Harangody alone has been the face of the program, and rightfully so after being named the 2007-08 Big East Player of the Year and averaging more than 20 points per game the past two seasons. But without him and his 19 hoists each night out, bit players seized the opportunity to become better players -- big-time players.

Losers of five of six conference road tilts, the Irish then traveled to No. 11 Georgetown and thumped the Hoyas by 14 points. Senior guard Ben Hansbrough and Abromaitis led the way with 21 and 19 points, respectively. But it was junior forward Carleton Scott, a kid who briefly quit the team back in January, who injected a kind of electric athleticism that's been sorely missing with Harangody in the lineup. Scott finished with 17 and would sound off again to usher in March.

At home against Connecticut, Scott's timely 3-pointers en route to 14 points got Notre Dame out of a pair of double-digit-deficit jams to overtake the Huskies.

Brey dusted off an old-school defense that held UConn to 20 points below its season average. Without Harangody putting up shots early in a possession and then lumbering to get back on defense, the Irish worked the clock, capitalized and pressured the Huskies into a series of offensive seizures.
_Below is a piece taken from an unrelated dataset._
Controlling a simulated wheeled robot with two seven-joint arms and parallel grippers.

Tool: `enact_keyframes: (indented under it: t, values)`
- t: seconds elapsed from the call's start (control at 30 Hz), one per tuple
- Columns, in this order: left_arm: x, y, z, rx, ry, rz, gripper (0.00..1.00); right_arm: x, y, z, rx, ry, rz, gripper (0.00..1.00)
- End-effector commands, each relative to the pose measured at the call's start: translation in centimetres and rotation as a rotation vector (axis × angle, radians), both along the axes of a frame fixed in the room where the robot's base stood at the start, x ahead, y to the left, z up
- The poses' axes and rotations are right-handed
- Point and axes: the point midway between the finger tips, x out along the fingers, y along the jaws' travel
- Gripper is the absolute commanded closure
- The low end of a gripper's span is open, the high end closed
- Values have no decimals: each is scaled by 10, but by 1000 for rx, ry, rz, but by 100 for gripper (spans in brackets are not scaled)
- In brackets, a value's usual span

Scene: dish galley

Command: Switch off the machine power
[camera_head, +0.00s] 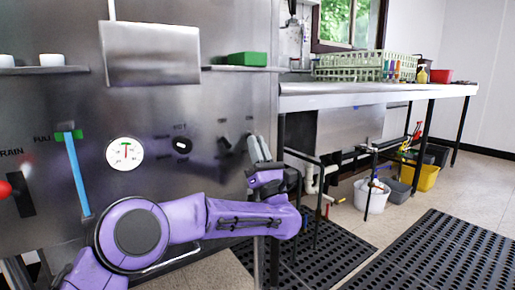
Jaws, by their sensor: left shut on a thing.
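The steel machine front (200,110) fills the left half of the view. A black knob (181,146) with a white mark sits beside a round white gauge (125,153). Small dark controls (224,144) sit further right; their labels are too small to read. My purple left arm reaches across the panel. My left gripper (258,150) is at the panel's right edge, its grey fingers pointing up, shut on a dark control there. The fingers mostly hide that control, so its setting cannot be told. My right gripper is out of view.
A shelf holds a green block (247,58). A steel table (380,92) with a dish rack (350,67) stands right. Buckets (371,196) and black mats (440,255) are on the floor.

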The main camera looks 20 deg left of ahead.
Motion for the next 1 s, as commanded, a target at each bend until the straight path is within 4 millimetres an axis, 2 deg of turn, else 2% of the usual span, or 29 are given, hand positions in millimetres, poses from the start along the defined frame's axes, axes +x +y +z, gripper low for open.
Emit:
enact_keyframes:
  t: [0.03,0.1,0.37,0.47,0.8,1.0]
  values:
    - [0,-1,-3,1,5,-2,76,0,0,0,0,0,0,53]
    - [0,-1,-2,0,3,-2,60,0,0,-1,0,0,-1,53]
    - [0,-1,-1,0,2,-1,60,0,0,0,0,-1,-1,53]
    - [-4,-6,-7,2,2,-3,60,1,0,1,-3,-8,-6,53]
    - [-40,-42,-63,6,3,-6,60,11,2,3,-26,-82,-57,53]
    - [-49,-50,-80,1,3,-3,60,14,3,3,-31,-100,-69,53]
Finally ditching the street clothes, Harangody made a surprising return to the lineup in the regular-season finale at Marquette last week, seeing only 11 minutes of action as he tested his knee in a reserve role that is expected to continue the rest of the way.

Didn't matter. The Irish learned how to win without him and (quiet, whisper now) looked more dangerous without him.

Seated during the most crucial minutes of the year, Harangody watched as Scott drained the biggest shot of Notre Dame's season, a deep 3-pointer from the wing at the buzzer to send the game to overtime and collect his second consecutive double-double. The Irish held on in the extra period and, in Brey's mind, became a lock to reach the NCAA tournament.

Four up, four down to end the regular season -- the team's longest conference winning streak of the season. No team wants to play Notre Dame, a squad that renders previous game film useless.

"It's been a great run," Brey said. "I'm really proud of our group. I think we've been more mentally tough than at any other time in the season, and we've kind of made our own luck and made big plays and different guys have made them.

"You want to keep riding the momentum into New York. I feel good about our group. I'm not talking about any résumés, talk to me about New York City."

Cue Jay-Z and Alicia Keys.

"We can't get satisfied," Jackson said.

"We just need to not do anything different under the bright lights," Harangody added.

With the Irish reinvented and invigorated, it seems right now as if there's nothing they can't do. Especially fight.